(WHAT YOU SHOULD DO): Identify all lines in the listing that include the word "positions", and copy them out.

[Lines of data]
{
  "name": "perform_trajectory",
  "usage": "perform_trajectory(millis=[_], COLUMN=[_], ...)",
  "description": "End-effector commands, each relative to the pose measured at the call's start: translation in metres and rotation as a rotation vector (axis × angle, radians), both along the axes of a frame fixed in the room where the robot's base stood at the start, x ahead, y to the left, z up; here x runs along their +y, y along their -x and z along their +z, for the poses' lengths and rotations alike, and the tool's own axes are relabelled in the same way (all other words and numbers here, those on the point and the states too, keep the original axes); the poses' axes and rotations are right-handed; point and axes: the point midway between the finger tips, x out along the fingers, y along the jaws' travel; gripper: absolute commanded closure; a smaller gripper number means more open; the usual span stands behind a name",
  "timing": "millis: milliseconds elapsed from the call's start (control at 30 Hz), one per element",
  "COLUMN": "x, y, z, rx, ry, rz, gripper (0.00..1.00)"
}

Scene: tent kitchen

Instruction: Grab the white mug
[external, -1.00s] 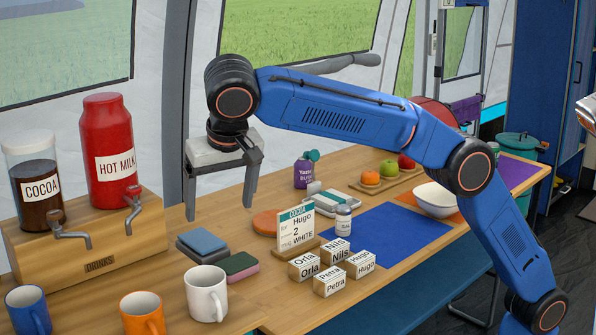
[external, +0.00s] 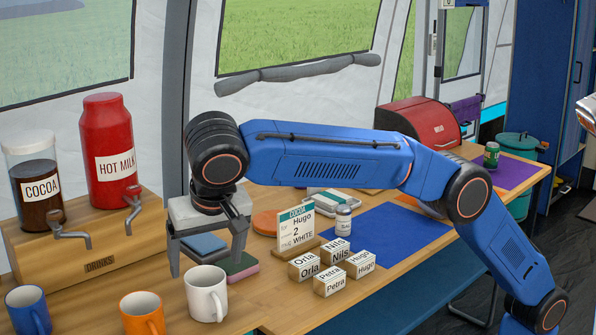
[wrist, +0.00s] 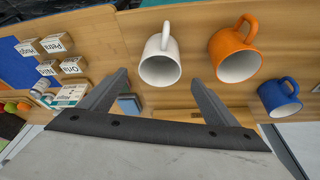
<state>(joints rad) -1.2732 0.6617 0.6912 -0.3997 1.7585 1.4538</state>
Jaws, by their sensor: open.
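The white mug (external: 206,294) stands upright on the wooden table at the front, right of the orange mug (external: 142,313). Its handle points to the front right in the external view. My gripper (external: 206,268) is open and empty, pointing down above and just behind the white mug. In the wrist view the white mug (wrist: 160,58) shows beyond and between the spread fingertips (wrist: 158,78), apart from them, with its handle pointing away from my gripper. The mug looks empty in the wrist view.
The orange mug and a blue mug (external: 28,310) stand left of the white mug. Sponges (external: 238,265) lie close behind it. Name blocks (external: 330,281) and an order card (external: 296,228) stand to the right. The drinks stand (external: 95,250) is at the left.

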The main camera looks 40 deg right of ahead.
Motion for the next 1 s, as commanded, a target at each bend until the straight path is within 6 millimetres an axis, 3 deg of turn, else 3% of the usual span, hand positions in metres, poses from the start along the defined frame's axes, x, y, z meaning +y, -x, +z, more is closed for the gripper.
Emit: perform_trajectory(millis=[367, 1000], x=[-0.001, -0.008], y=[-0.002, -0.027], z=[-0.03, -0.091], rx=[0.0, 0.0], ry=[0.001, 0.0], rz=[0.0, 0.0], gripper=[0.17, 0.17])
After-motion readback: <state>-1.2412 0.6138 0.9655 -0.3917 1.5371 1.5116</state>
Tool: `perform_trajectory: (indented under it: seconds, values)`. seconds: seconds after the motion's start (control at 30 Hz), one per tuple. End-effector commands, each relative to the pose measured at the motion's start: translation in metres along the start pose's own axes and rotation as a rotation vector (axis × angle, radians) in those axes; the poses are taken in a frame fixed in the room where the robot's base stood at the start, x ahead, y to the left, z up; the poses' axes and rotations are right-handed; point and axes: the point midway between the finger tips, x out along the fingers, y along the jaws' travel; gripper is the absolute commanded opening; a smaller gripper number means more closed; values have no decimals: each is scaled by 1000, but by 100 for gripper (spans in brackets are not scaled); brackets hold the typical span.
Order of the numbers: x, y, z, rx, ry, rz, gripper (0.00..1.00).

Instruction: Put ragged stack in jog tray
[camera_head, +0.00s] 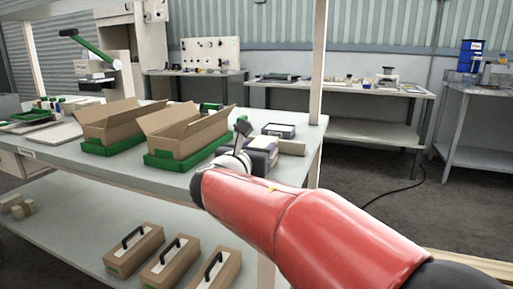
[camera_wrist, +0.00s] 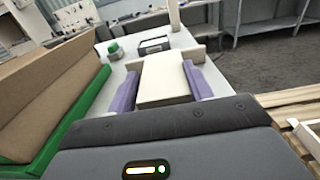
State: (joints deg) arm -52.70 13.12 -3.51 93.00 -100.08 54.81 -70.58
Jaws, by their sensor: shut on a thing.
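My gripper (camera_wrist: 160,72) has two purple fingers, one on each side of a pale cream block-like stack (camera_wrist: 164,85), and is shut on it. The stack's near end is hidden by the dark gripper body, and its ragged edges cannot be made out.
Open cardboard boxes (camera_head: 189,131) in green trays (camera_head: 163,160) stand left of my gripper. A dark shallow box (camera_head: 279,130) lies behind it. Handled cartons (camera_head: 171,262) sit on the lower shelf. A table post (camera_head: 318,70) rises near the right edge. Wooden slats (camera_wrist: 283,101) are at right in the wrist view.

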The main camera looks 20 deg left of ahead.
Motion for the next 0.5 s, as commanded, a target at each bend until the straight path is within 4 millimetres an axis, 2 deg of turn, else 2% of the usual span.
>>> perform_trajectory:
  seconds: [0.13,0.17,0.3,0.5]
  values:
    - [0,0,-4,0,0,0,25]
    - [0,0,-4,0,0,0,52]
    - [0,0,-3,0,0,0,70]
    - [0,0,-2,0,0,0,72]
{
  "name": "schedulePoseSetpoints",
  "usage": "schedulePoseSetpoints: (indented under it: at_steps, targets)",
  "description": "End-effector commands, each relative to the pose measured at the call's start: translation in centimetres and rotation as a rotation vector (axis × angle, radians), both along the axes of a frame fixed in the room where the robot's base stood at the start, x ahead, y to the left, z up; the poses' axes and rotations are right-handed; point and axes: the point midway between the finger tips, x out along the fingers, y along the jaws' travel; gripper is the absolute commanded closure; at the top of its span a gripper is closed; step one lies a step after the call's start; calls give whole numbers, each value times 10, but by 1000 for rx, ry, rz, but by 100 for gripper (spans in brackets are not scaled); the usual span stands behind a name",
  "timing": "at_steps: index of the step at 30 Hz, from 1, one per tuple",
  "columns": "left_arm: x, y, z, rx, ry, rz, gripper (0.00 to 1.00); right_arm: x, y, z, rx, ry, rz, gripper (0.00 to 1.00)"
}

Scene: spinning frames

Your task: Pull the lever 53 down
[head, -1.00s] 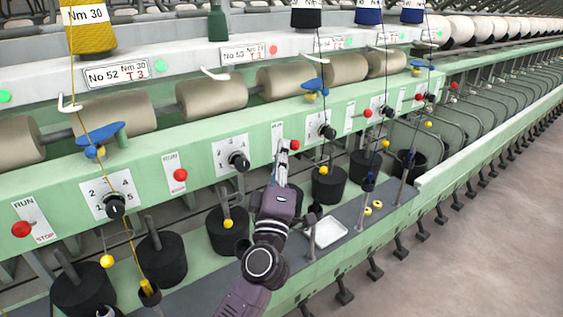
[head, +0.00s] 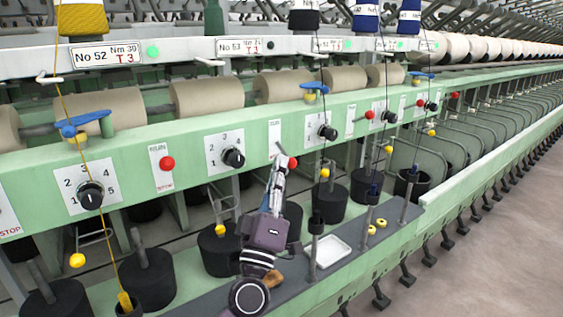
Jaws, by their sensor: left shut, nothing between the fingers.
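A lever with a red ball knob (head: 292,162) sits beside a white run/stop plate (head: 274,133) on the green rail, below and right of the No 53 label (head: 248,46). Its grey stem slants down to the right from the plate, and the knob hangs near the plate's lower end. My left gripper (head: 280,160) is shut and empty, pointing up, with its tips at the stem just left of the knob. I cannot tell whether they touch. My right gripper is not in view.
A dial (head: 232,157) and another red knob (head: 167,163) are on the rail to the left. A white tray (head: 327,251) lies right of my arm. Thin yarns run down past the rail.

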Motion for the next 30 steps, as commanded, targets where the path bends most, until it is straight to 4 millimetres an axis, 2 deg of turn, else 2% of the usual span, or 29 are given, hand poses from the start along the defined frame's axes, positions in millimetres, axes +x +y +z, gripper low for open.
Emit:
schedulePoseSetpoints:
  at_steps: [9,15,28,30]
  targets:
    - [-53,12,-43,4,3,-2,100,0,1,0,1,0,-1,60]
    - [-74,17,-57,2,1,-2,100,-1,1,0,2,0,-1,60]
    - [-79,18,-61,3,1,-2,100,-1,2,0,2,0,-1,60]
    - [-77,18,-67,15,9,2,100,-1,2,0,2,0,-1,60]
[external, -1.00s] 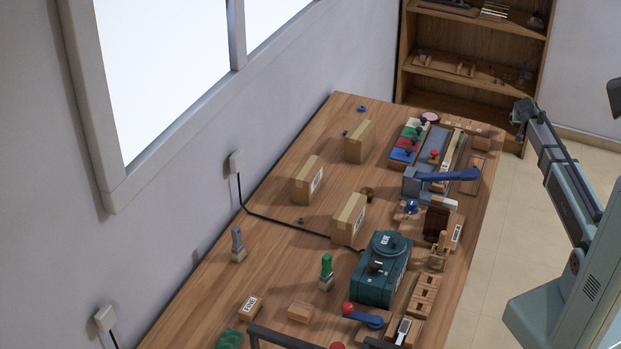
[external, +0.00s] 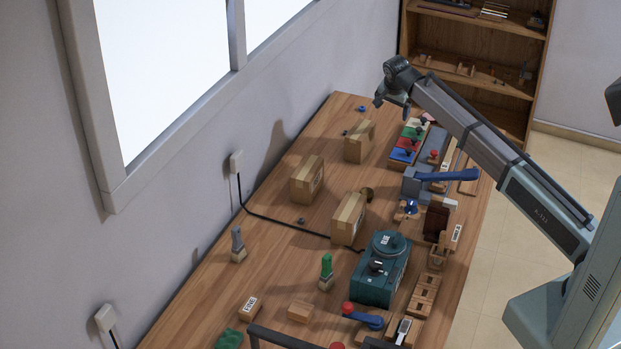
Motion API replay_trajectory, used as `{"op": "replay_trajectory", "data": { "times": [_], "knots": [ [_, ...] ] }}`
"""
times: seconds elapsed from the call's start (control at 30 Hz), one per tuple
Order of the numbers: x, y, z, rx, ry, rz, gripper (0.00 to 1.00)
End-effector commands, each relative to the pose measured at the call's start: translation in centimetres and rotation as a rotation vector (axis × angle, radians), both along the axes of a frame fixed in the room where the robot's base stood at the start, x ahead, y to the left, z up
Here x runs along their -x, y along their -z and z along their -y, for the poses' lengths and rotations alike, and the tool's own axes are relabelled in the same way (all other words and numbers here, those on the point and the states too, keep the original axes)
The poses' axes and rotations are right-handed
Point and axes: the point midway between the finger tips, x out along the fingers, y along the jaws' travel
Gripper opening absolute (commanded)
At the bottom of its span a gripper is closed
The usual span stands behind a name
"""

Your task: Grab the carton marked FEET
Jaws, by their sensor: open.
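Three brown cardboard cartons stand upright on the wooden table: a far carton (external: 359,142), a middle carton (external: 307,180) and a near carton (external: 348,220). The far carton's label cannot be made out. My gripper (external: 392,108) is open and empty, in the air over the far part of the table, above and to the right of the far carton. It appears apart from all three.
A teal machine (external: 381,270) stands right of the near carton. A blue lever (external: 447,175), coloured blocks (external: 409,140) and wooden pieces line the table's right side.

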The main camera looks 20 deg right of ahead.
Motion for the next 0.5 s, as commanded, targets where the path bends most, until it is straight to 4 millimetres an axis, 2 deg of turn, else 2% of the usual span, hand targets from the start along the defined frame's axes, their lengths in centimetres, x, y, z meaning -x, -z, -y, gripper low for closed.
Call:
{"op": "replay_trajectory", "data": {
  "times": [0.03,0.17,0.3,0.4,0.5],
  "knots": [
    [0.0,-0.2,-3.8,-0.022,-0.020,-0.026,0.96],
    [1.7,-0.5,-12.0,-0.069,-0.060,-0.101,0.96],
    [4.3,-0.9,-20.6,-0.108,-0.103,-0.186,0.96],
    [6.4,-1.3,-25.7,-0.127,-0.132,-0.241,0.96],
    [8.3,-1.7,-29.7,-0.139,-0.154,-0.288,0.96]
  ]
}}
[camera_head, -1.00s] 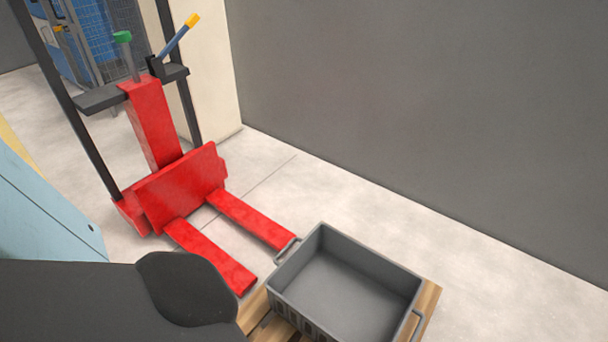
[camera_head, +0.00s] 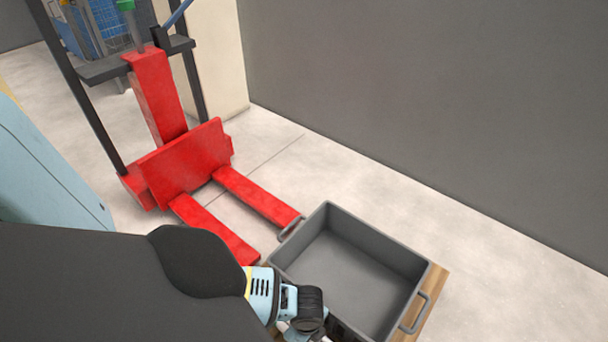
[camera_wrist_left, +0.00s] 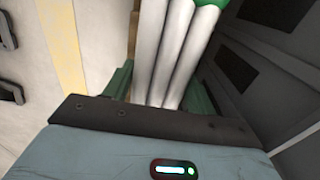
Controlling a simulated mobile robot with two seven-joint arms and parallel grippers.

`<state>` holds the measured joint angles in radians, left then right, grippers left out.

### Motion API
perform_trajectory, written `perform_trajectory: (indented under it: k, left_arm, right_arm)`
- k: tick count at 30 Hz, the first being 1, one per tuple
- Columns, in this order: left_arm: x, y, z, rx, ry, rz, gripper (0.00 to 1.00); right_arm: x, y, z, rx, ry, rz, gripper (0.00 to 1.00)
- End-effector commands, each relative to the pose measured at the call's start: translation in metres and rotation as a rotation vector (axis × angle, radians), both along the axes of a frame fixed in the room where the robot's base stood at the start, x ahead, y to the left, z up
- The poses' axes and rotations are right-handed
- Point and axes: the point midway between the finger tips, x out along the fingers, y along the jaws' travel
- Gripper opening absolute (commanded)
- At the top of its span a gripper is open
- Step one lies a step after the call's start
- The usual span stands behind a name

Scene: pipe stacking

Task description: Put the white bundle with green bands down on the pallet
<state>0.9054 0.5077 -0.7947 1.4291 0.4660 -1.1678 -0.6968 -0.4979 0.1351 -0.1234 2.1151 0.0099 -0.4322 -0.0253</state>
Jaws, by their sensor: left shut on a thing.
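The white bundle (camera_wrist_left: 168,45) shows in the left wrist view as several white pipes side by side, with a green band (camera_wrist_left: 236,14) at the upper right. My left gripper (camera_wrist_left: 160,95) is shut on it, with dark green fingers on either side of the pipes. In the head view my left wrist is low in the middle, in front of the grey crate, and the bundle is hidden or out of frame. The wooden pallet (camera_head: 435,300) shows as a strip along the crate's right side. I cannot tell whether the bundle touches the pallet. My right gripper is not in view.
An open, empty grey crate (camera_head: 425,285) with end handles stands on the pallet, close to my left wrist. A red pallet stacker (camera_head: 180,165) stands behind it, forks reaching towards the pallet. A grey wall (camera_head: 430,100) runs along the right. Floor lies clear between.

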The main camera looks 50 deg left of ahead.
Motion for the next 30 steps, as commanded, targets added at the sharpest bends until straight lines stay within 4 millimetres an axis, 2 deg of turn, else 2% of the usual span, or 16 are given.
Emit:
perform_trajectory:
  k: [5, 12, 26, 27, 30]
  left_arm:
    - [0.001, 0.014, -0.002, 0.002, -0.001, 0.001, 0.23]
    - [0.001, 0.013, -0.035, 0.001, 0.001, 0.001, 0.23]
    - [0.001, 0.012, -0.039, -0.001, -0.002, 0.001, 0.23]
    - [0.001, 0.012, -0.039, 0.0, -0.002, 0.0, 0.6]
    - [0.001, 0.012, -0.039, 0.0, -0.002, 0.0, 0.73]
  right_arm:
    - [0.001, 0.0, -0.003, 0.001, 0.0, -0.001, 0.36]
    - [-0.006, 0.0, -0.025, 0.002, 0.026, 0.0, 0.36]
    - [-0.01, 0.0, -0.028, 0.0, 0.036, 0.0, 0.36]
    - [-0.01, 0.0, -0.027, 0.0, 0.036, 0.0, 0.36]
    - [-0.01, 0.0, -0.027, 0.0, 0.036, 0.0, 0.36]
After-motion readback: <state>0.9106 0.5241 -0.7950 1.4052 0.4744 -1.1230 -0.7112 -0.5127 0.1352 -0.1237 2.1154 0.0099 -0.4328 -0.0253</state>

(THE ANSWER):
Motion for the next 1 s, as commanded, a target at each bend until the straight path is within 6 millimetres an axis, 3 deg of turn, else 3% of the usual span, hand positions in metres, poses from the start along the defined frame's axes, x, y, z meaning +y, -x, +z, more is closed for the gripper.
Motion for the next 30 steps, as commanded, targets where the path bends most, until it is straight to 4 millimetres an axis, 2 deg of turn, else 2% of the usual span, or 29 are given, hand poses from the start along the defined frame's axes, positions in millimetres, axes +x +y +z, gripper low for open.

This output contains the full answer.